Entries from a robot dataset –
■ ■ ■ ■

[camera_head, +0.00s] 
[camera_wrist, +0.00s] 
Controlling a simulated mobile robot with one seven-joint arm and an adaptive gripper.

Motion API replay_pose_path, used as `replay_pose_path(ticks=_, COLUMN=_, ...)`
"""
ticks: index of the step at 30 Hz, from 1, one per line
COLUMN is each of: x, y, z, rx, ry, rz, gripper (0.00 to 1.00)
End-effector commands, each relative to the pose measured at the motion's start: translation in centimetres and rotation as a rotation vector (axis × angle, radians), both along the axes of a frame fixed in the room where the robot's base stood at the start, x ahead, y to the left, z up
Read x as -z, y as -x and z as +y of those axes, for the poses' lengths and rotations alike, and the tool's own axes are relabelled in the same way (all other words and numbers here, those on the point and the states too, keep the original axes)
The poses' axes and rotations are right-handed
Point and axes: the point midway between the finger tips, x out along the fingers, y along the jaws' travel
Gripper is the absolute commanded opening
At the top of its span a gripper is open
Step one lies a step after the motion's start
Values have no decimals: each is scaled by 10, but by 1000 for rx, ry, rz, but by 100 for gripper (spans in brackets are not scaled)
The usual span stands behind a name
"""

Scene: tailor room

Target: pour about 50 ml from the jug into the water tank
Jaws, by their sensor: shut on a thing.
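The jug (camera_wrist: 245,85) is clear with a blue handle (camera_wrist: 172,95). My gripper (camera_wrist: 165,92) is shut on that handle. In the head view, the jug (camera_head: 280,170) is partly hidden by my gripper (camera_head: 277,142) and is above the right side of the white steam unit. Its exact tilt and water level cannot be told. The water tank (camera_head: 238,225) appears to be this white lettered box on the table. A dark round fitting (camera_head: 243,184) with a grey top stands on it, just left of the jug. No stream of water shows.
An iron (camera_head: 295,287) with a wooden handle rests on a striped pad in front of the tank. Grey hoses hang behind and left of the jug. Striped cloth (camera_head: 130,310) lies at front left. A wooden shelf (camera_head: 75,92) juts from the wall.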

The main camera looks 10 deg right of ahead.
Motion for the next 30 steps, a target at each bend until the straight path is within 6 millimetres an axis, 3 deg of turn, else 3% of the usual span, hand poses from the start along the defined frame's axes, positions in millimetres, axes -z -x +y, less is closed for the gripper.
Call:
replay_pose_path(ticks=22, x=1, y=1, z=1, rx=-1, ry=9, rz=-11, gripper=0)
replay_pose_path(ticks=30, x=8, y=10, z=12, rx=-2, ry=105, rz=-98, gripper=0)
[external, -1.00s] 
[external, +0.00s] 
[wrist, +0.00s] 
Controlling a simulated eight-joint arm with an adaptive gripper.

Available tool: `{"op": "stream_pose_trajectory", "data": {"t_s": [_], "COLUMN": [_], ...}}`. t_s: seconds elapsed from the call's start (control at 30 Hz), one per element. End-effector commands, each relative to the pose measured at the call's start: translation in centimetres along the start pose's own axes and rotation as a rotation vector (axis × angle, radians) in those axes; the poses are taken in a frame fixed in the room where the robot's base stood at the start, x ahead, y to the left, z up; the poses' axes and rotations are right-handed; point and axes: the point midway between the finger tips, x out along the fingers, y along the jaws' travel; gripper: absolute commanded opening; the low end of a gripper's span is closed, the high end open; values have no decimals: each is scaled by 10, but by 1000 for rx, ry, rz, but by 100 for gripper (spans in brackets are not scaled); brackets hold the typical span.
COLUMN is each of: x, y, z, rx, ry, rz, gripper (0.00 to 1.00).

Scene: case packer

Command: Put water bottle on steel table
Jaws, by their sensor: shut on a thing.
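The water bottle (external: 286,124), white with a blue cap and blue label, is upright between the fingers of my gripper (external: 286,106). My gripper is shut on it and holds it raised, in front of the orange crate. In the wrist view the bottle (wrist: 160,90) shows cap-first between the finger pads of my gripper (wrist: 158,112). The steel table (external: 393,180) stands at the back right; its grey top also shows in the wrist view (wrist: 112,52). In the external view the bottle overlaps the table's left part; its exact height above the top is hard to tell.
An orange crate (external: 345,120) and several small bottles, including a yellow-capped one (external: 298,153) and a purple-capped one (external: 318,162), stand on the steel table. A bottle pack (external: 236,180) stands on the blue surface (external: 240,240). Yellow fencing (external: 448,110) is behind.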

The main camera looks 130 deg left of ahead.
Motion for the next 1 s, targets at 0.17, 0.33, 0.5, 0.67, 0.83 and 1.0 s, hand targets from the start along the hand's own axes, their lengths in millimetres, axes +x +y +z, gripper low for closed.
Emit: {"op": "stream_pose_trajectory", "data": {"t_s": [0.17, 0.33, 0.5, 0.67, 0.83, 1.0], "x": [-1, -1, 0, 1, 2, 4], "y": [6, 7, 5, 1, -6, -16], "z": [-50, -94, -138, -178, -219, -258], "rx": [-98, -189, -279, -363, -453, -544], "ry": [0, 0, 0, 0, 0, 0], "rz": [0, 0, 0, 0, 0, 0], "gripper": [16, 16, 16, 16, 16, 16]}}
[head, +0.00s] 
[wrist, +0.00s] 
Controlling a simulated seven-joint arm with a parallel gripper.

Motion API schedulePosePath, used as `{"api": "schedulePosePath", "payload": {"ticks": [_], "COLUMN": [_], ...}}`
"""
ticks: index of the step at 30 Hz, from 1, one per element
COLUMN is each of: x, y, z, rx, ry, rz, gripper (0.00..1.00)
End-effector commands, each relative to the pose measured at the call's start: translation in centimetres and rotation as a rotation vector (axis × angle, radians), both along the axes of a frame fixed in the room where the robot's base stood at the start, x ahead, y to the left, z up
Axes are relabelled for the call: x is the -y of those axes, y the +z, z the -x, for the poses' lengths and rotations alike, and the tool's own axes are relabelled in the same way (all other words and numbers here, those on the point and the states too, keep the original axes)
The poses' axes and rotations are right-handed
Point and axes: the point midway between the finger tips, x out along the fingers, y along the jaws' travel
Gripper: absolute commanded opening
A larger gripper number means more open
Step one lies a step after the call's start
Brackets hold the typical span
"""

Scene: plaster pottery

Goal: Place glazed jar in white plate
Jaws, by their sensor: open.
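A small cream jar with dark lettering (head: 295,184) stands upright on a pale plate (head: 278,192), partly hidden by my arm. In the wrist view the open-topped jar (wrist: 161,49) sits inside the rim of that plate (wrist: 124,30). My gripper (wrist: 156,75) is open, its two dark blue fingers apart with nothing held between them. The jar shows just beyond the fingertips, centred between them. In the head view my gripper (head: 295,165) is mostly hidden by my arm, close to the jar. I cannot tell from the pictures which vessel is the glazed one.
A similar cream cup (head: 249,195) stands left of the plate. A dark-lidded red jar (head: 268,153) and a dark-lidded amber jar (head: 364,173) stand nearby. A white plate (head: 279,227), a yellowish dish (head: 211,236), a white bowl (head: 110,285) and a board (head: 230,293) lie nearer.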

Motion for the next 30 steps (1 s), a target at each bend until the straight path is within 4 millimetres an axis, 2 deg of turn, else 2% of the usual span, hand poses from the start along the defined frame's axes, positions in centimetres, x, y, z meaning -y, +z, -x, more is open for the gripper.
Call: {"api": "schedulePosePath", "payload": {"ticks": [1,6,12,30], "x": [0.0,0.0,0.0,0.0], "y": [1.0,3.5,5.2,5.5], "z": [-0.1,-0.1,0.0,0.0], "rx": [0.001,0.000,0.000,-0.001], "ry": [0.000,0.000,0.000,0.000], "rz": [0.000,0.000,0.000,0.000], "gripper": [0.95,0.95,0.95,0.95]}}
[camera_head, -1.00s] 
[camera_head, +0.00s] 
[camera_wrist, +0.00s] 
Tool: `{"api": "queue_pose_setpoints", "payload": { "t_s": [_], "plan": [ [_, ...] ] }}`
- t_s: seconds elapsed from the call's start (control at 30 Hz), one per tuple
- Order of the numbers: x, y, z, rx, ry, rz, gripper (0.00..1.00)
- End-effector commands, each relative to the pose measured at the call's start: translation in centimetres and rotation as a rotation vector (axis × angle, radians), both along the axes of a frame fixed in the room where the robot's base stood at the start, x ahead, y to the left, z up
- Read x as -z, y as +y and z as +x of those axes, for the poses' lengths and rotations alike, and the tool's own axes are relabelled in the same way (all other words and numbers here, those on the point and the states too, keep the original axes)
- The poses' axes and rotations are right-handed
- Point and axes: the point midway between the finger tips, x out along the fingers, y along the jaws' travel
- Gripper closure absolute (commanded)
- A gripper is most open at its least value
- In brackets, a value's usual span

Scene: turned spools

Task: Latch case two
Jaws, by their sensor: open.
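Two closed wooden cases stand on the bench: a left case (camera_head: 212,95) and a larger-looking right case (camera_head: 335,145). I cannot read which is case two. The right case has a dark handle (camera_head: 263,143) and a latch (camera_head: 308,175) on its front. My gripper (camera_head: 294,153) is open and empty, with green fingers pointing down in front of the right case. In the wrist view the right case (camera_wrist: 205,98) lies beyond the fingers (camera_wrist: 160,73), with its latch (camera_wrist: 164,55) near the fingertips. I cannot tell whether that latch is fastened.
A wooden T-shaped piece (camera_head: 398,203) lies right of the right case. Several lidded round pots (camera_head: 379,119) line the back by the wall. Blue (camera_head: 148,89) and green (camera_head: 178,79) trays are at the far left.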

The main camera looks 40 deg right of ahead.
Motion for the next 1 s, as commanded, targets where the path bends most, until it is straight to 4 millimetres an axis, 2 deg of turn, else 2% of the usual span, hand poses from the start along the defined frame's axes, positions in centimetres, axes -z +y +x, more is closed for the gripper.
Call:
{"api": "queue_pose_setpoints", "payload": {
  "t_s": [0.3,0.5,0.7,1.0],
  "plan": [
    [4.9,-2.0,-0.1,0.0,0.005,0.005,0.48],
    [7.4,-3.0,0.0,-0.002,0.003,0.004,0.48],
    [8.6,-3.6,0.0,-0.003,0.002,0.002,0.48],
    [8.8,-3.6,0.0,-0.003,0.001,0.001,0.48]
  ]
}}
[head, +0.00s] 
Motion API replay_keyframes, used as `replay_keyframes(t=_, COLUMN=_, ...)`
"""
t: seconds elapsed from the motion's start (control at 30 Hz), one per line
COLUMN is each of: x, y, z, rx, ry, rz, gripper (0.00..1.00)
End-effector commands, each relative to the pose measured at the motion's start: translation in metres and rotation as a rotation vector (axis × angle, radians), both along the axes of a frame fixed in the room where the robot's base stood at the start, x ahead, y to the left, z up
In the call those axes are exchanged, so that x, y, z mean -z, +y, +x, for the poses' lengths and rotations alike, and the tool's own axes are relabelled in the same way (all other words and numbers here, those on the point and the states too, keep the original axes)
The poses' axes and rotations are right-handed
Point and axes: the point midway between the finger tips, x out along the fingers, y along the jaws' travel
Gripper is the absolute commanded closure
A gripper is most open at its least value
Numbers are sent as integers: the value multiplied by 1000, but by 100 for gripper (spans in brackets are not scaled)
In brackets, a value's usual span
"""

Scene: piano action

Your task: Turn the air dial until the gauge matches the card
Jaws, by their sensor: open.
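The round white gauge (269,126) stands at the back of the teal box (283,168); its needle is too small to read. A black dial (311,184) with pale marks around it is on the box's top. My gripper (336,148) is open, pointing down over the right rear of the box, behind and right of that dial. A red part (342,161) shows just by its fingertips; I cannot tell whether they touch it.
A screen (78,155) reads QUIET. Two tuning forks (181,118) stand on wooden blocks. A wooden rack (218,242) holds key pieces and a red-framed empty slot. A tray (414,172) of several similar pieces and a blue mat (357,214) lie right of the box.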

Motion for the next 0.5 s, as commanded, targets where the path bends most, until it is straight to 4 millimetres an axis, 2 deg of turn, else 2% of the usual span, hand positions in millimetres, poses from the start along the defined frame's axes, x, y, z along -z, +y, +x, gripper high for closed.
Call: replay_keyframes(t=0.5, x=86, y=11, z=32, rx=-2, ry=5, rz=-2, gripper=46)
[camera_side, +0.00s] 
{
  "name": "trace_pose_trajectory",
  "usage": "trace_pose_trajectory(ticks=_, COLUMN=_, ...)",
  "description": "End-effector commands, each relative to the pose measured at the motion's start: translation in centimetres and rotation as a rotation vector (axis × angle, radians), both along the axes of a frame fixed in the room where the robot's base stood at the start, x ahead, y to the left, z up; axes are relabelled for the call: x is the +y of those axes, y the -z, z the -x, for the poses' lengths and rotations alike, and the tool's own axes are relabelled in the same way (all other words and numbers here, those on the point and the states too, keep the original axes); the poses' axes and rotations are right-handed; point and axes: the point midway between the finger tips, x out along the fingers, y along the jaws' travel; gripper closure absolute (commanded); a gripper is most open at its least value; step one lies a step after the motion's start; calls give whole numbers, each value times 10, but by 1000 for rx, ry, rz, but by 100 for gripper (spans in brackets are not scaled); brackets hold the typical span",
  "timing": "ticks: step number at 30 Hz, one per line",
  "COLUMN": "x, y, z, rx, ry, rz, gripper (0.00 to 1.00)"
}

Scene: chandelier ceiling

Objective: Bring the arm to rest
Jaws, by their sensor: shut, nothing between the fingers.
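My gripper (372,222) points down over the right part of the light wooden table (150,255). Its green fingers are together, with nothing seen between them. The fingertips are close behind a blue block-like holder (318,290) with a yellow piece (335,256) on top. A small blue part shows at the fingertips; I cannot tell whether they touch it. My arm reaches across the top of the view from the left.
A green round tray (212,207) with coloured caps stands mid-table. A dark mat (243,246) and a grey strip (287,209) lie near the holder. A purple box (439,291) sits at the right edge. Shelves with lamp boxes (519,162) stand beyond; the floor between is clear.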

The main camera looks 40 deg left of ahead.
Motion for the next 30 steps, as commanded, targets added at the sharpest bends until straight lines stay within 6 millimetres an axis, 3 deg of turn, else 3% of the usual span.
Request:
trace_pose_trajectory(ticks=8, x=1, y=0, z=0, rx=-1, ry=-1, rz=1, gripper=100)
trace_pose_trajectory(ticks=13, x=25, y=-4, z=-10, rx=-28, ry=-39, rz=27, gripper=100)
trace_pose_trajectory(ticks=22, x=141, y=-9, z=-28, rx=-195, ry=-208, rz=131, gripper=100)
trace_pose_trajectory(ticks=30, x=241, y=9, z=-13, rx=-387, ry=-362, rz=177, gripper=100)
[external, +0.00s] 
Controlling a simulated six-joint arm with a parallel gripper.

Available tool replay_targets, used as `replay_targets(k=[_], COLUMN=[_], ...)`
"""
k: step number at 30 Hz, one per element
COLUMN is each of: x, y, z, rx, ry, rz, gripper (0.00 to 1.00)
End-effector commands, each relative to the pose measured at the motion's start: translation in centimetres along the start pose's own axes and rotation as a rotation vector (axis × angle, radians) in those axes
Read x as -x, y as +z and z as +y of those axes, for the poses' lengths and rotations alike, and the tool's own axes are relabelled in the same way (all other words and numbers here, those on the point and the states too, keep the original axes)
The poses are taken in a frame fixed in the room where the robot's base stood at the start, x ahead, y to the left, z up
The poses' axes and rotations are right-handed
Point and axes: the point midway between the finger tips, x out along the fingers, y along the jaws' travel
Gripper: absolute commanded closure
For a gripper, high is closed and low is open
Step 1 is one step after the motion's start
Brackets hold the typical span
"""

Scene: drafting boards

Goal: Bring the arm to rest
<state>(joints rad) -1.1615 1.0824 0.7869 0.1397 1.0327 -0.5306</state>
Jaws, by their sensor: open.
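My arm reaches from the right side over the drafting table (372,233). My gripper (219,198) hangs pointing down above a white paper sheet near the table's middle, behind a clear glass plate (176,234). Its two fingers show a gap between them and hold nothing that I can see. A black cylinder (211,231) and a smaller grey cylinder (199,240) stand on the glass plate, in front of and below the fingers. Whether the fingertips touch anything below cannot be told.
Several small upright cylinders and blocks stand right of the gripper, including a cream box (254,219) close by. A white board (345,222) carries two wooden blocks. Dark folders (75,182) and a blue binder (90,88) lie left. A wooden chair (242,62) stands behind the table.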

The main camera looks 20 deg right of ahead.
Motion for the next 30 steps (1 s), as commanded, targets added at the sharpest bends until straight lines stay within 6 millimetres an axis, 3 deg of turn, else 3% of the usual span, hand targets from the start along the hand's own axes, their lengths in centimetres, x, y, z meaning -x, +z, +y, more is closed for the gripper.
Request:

■ ■ ■ ■

Above are the records; print exactly the lines from the line with "Motion for the next 1 s, as" to the line with "Your task: Turn", including both, and nothing else.

Motion for the next 1 s, as commanded, targets where the path bends most, until it is straight to 4 millimetres an axis, 2 deg of turn, else 2% of the usual span, hand poses from the start along the defined frame's axes, positions in centimetres, axes -z +y +x, more is closed for the gripper.
Call:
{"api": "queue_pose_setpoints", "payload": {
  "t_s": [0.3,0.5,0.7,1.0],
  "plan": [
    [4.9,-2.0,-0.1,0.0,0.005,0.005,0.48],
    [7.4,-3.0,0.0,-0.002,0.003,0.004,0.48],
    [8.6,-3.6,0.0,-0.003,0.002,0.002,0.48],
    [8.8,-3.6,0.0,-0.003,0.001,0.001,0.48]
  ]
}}
[head, +0.00s] 
Motion API replay_keyframes, used as `replay_keyframes(t=_, COLUMN=_, ...)`
"""
t: seconds elapsed from the motion's start (control at 30 Hz), one per line
COLUMN is each of: x, y, z, rx, ry, rz, gripper (0.00..1.00)
End-effector commands, each relative to the pose measured at the motion's start: translation in metres and rotation as a rotation vector (axis × angle, radians), both along the axes of a frame fixed in the room where the robot's base stood at the start, x ahead, y to the left, z up
In the call those axes are exchanged, so that x, y, z mean -z, +y, +x, for the poses' lengths and rotations alike, and the tool's own axes are relabelled in the same way (all other words and numbers here, those on the point and the states too, keep the original axes)
The poses' axes and rotations are right-handed
Point and axes: the point midway between the finger tips, x out along the fingers, y along the jaws' travel
Gripper is the absolute commanded closure
A gripper is most open at its least value
Numbers are sent as integers: the value multiplied by 1000, but by 100 for gripper (spans in brackets are not scaled)
In brackets, a value's usual span
"""

Scene: piano action

Your task: Turn the air dial until the gauge matches the card

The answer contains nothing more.